O débito corresponde a quatro projetos: obras para uma linha no metrô de Caracas, para uma linha no metrô de Los Teques, cidade a 30 quilômetros da capital venezuelana, e as construções de uma usina siderúrgica e de um estaleiro. Os dois primeiros empreendimentos estão a cargo da Odebrecht, e os restantes, da Andrade Gutierrez – ambas as empresas estão envolvidas na operação Lava Jato. Todos os empréstimos foram efetuados pelo BNDES quando o Brasil estava sob o comando do PT: a operação da siderúrgica foi fechada durante a gestão de Luiz Inácio Lula da Silva, e as demais, durante o primeiro mandato de Dilma Rousseff.

A saída do PT da Presidência, com o impeachment de Dilma em 2016, correspondeu também a uma alteração na política do BNDES para os empréstimos a países estrangeiros.

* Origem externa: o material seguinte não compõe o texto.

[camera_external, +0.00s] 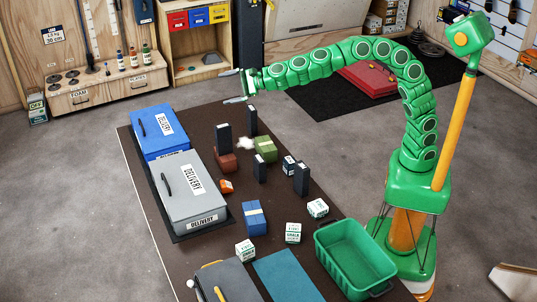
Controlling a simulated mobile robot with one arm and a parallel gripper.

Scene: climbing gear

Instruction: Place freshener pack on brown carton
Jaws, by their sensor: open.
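My gripper (236,87) is open and empty at the upper middle of the view, with its two fingers pointing left. It is in the air over the far end of the dark table (190,120). A reddish-brown box (226,161), which looks like the brown carton, stands on the table below it. I cannot tell for sure which item is the freshener pack. A small orange pack (226,186), a green box (265,150) and a blue box (254,218) lie near the brown one.
Dark upright blocks (224,137) stand around the brown box. Blue (160,131) and grey (188,188) delivery boxes line the left side. Several white cubes (293,233), a green bin (355,258) and a teal mat (286,276) are towards the front.

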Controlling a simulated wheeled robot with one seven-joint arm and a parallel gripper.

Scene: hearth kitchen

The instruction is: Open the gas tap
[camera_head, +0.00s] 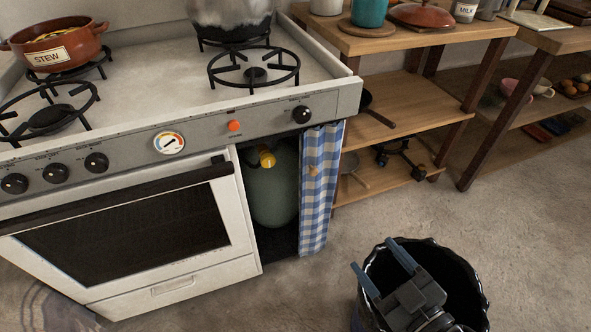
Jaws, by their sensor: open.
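A green gas cylinder (273,195) stands in the open compartment at the right end of the white stove. A yellow tap (267,159) sits at its top, under the control panel; whether it is open or closed is too small to tell. A blue and white checked curtain (321,185) hangs at the right of the compartment and leaves the cylinder in view. My gripper (372,253) is at the lower right, its two blue-grey fingers apart and nothing between them. It is well to the right of and below the tap in the picture.
The stove's control panel (210,133) juts out above the compartment. The oven door (130,230) is shut. A dark wavy-rimmed bucket (468,285) shows behind and below my gripper. Wooden shelves (425,95) stand to the right. Bare floor (320,285) lies before the compartment.

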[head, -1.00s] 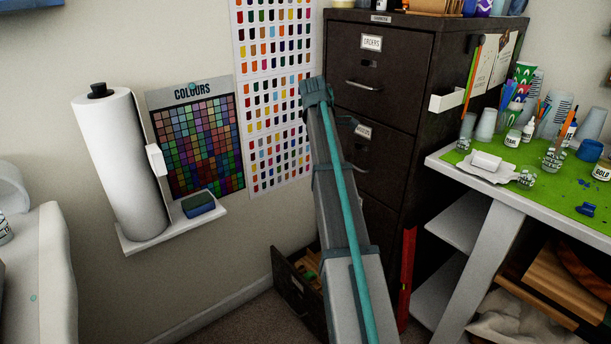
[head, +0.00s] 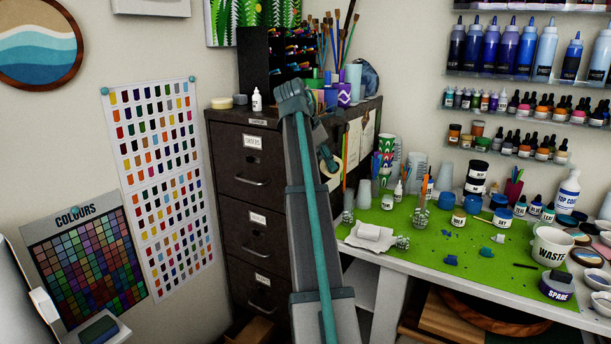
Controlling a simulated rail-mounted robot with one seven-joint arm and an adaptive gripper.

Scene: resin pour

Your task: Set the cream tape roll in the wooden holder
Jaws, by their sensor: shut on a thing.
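My gripper (head: 329,160) is partly hidden behind my arm, near the right side of the dark filing cabinet. It is shut on what looks like the cream tape roll (head: 335,174), a pale ring just below the fingers. The roll is small in view and partly covered, so its exact tilt is hard to tell. I cannot make out the wooden holder; my arm covers part of the cabinet top.
The filing cabinet (head: 244,190) carries a white bottle (head: 257,99), a pale yellow disc (head: 222,103), a black pen rack (head: 265,60) and brush cups. To the right, a green mat (head: 470,245) holds jars, cups and a white waste tub (head: 551,246).

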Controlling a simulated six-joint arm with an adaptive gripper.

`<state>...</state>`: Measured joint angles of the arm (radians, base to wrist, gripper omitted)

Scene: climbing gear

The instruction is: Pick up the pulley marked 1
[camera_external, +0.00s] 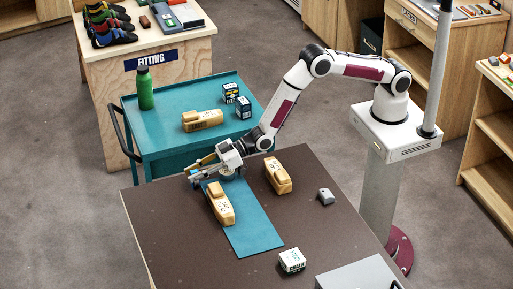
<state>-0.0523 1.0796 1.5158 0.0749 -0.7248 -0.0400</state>
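Several tan, elongated pieces with dark markings are in view; the markings are too small to read, so I cannot tell which is the pulley marked 1. One tan piece (221,204) lies on the blue mat (254,236). A second tan piece (278,176) lies on the brown table right of the mat. A third tan piece (203,121) lies on the teal cart. My gripper (197,176) is low near the table's far edge, just beyond the piece on the mat. Tan bits show beside its fingers; whether it holds something is unclear.
A small grey object (326,197) and a white chalk box (291,261) stand on the brown table (170,225). A grey flat case (357,275) is at its front right. The teal cart (174,137) holds a green bottle (145,89) and small dark boxes (243,107).

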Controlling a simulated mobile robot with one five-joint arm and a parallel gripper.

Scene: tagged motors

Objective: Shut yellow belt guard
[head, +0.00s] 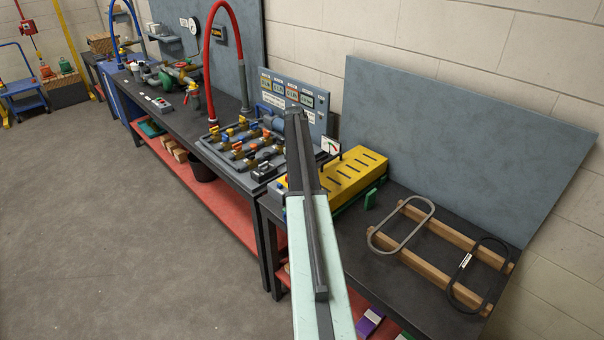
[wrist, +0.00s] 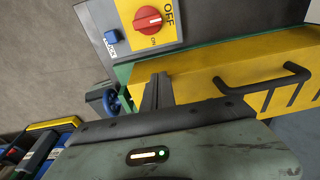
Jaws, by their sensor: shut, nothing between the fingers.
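The yellow belt guard (head: 352,172), a long slotted cover, lies over a green base on the dark bench, partly hidden by my arm in the head view. In the wrist view the guard (wrist: 205,68) fills the right side, with a black bar handle (wrist: 262,85) on it. My gripper (wrist: 157,80) is shut and empty, in front of the guard's left end and left of the handle. Whether its fingertips touch the guard I cannot tell. In the head view my arm hides the fingers. I cannot tell whether the guard is fully down.
Two belts (head: 402,224) lie on wooden bars to the right. A valve board (head: 240,145) stands left.

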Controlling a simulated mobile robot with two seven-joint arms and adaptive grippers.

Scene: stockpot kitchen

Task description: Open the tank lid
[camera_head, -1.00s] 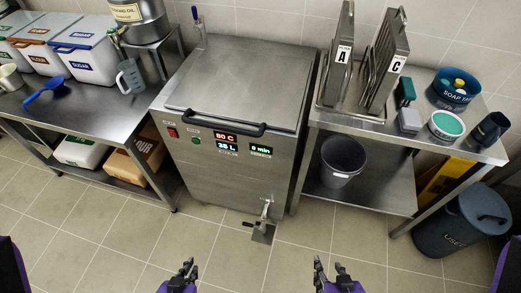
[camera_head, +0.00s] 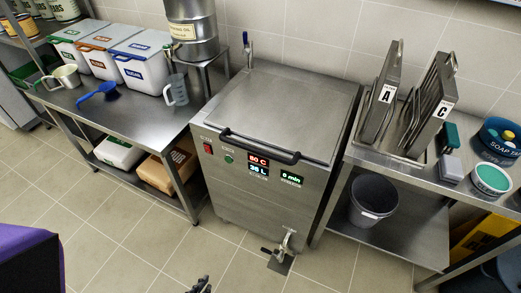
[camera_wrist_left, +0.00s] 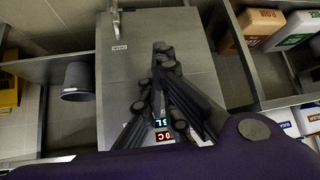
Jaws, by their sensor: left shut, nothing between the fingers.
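The tank (camera_head: 262,205) is a steel box with a display on its front. Its flat steel lid (camera_head: 290,105) lies shut on top, with a black bar handle (camera_head: 268,148) along the front edge. My left gripper (camera_head: 201,286) shows only its tip at the bottom edge of the head view, low in front of the tank and well apart from the handle. In the left wrist view my left gripper (camera_wrist_left: 162,60) is shut and empty, with the tank front (camera_wrist_left: 125,65) upside down behind it. My right gripper is out of view.
A left steel table (camera_head: 150,125) holds lidded bins, a jug and a blue scoop. A right table (camera_head: 425,170) holds labelled racks and soap items, with a grey bucket (camera_head: 374,201) on its shelf. A drain tap (camera_head: 287,243) sticks out low on the tank. The floor in front is clear.

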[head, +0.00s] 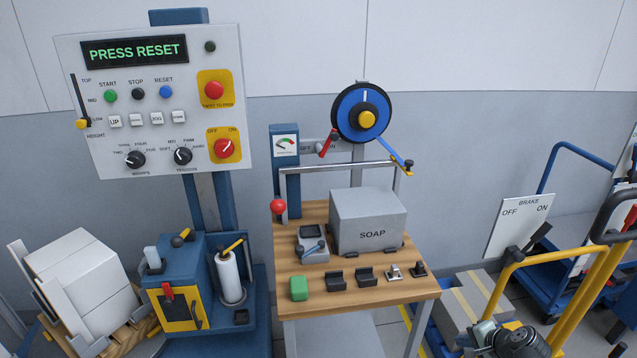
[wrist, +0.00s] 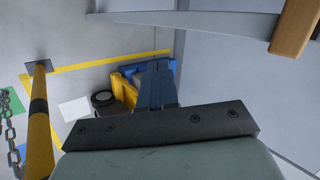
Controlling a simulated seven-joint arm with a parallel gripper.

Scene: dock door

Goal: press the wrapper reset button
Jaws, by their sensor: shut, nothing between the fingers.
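The wrapper control panel (head: 205,128) is a white board at the upper left of the head view. Its display (head: 134,51) reads PRESS RESET. The blue RESET button (head: 166,91) is at the right end of a row, beside the black STOP button (head: 137,95) and the green START button (head: 110,96). Nothing covers it. My gripper (wrist: 157,72) shows in the wrist view with its fingers together and empty, pointing down toward the floor area. The panel and button are out of the wrist view, so my gripper is away from them.
A red emergency button (head: 214,90) and a red OFF/ON switch (head: 224,148) sit right of RESET. A wooden-topped bench (head: 345,297) holds a SOAP box (head: 368,222) and small fixtures. A blue strap reel (head: 348,112) stands behind it. Yellow-handled trolleys crowd the right.

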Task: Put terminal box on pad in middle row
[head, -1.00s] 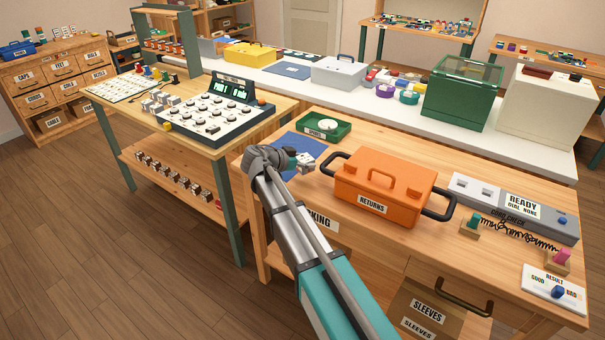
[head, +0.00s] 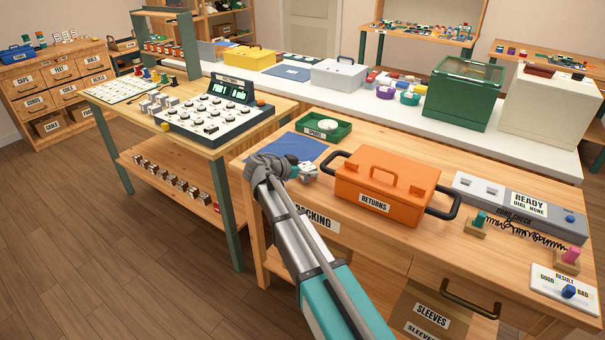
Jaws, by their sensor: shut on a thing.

Saiu a visão mais “expansionista” das gestões petistas, que tinha como meta um fortalecimento das empresas brasileiras no exterior, e entrou no lugar uma postura mais cautelosa.

Em setembro de 2016, o então presidente do banco, Dyogo Oliveira, disse que os empréstimos a Venezuela - e a Cuba, que também tem problemas com os empréstimos - “provavelmente não deveriam ter sido feitos, mas agora temos que ir atrás do dinheiro”.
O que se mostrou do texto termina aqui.